* THE REQUEST
Which lines in the material below contain the word "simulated"? Copy each of them.

* AVAILABLE RECORDS
★ ★ ★ ★ ★
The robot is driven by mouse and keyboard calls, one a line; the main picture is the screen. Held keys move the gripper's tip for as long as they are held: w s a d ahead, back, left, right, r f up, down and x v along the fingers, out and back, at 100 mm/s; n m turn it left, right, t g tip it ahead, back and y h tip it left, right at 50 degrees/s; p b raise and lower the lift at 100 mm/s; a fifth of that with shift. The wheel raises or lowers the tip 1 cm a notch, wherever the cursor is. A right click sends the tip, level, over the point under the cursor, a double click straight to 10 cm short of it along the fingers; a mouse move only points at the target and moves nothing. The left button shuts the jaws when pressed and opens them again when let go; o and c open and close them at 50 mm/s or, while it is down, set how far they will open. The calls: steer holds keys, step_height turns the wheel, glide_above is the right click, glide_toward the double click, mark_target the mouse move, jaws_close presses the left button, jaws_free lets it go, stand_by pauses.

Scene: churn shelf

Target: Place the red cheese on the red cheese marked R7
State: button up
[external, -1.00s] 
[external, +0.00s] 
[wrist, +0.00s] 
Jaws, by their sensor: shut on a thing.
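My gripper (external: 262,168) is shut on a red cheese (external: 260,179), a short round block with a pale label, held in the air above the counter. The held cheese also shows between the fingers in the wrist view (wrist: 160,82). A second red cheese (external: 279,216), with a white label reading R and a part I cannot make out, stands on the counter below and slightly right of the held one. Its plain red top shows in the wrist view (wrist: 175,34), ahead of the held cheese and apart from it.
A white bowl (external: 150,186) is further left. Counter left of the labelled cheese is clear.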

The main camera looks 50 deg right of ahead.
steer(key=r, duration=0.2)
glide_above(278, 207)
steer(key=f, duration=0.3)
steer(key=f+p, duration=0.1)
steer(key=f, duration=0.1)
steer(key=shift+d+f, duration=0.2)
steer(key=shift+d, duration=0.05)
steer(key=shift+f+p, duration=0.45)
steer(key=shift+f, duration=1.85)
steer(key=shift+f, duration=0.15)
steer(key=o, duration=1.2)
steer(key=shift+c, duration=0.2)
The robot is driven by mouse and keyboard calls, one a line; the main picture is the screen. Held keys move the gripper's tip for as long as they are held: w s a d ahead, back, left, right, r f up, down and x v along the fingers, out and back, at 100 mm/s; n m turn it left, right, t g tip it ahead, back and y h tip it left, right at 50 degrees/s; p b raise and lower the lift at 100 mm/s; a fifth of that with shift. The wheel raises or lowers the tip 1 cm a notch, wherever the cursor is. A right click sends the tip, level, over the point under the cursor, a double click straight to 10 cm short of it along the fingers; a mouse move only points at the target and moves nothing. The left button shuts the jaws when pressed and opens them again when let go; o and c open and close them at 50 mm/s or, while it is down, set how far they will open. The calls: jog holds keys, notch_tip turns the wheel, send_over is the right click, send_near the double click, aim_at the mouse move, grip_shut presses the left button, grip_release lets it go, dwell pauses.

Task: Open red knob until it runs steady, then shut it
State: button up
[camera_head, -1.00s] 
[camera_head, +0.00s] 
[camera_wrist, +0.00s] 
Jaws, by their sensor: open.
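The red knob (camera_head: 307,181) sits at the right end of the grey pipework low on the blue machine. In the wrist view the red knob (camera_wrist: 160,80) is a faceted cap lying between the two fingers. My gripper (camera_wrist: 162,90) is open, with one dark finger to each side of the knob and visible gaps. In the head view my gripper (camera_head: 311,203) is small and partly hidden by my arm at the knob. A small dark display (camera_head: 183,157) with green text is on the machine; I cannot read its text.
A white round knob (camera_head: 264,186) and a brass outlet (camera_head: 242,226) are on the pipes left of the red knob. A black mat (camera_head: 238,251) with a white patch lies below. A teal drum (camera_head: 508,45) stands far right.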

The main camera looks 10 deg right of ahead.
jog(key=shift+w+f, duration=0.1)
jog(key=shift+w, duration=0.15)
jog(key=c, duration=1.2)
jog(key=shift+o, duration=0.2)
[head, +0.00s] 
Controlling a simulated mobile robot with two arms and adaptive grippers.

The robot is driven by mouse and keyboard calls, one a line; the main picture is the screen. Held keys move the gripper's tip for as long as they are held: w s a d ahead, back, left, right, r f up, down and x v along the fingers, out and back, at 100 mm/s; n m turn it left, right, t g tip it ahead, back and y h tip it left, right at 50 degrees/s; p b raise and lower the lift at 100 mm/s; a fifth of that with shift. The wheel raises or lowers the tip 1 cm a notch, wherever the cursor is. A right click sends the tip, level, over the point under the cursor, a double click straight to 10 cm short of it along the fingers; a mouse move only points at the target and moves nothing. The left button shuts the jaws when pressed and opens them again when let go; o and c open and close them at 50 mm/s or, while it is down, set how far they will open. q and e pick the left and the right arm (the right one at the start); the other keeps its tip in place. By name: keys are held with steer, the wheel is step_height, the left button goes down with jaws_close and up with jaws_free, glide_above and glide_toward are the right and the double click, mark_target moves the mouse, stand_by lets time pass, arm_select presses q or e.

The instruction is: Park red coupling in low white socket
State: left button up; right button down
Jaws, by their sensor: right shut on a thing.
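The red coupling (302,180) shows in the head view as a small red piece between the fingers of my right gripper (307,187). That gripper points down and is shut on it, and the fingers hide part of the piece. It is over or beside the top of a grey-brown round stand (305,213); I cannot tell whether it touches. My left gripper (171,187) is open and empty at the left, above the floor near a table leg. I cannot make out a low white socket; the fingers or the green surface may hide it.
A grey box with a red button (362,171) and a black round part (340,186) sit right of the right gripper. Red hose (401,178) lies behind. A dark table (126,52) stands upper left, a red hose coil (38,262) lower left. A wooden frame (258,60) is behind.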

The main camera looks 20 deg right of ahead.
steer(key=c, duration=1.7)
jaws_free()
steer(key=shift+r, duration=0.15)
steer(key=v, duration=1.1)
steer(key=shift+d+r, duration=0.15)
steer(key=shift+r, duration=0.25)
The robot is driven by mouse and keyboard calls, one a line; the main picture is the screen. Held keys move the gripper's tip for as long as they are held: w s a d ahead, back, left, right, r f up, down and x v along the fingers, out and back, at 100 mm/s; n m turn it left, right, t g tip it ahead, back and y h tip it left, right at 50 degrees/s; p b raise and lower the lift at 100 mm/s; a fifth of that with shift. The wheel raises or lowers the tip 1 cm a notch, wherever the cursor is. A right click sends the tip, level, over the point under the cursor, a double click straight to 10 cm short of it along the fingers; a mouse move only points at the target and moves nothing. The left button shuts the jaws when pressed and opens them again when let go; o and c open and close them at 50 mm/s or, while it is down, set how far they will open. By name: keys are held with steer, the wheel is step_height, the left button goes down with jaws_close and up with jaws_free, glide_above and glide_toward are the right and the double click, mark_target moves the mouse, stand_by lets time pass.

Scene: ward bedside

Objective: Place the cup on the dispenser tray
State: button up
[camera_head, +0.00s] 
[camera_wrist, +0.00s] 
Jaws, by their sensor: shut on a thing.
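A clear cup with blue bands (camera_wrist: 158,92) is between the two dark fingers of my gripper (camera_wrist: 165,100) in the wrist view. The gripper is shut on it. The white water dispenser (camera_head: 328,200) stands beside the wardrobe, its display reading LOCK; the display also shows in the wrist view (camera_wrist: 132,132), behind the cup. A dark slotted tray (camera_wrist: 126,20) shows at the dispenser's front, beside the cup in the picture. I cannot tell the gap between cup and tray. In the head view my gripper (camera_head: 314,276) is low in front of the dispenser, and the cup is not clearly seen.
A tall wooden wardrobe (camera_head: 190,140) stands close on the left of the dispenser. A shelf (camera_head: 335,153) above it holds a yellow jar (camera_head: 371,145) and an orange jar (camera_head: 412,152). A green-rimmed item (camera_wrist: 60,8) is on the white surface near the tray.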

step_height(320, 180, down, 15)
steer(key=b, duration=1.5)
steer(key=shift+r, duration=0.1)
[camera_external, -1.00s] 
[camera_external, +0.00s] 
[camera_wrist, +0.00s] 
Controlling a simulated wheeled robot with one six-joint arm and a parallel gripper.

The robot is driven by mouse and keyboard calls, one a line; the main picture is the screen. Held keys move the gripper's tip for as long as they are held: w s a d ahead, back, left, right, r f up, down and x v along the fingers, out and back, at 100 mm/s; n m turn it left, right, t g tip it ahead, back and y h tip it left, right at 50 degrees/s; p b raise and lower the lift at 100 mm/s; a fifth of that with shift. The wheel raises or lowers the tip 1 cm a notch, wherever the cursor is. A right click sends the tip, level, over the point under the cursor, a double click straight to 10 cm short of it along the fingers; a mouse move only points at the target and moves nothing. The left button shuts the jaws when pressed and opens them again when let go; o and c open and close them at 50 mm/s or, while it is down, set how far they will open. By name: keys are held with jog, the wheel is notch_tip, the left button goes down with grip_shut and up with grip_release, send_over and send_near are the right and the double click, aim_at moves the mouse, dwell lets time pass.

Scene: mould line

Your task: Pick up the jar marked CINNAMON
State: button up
★ ★ ★ ★ ★
* THE RESULT
Controlling a simulated mobile robot with two arms and adaptive grippers.
Controlling a simulated wheeled robot with one six-joint arm and a parallel gripper.

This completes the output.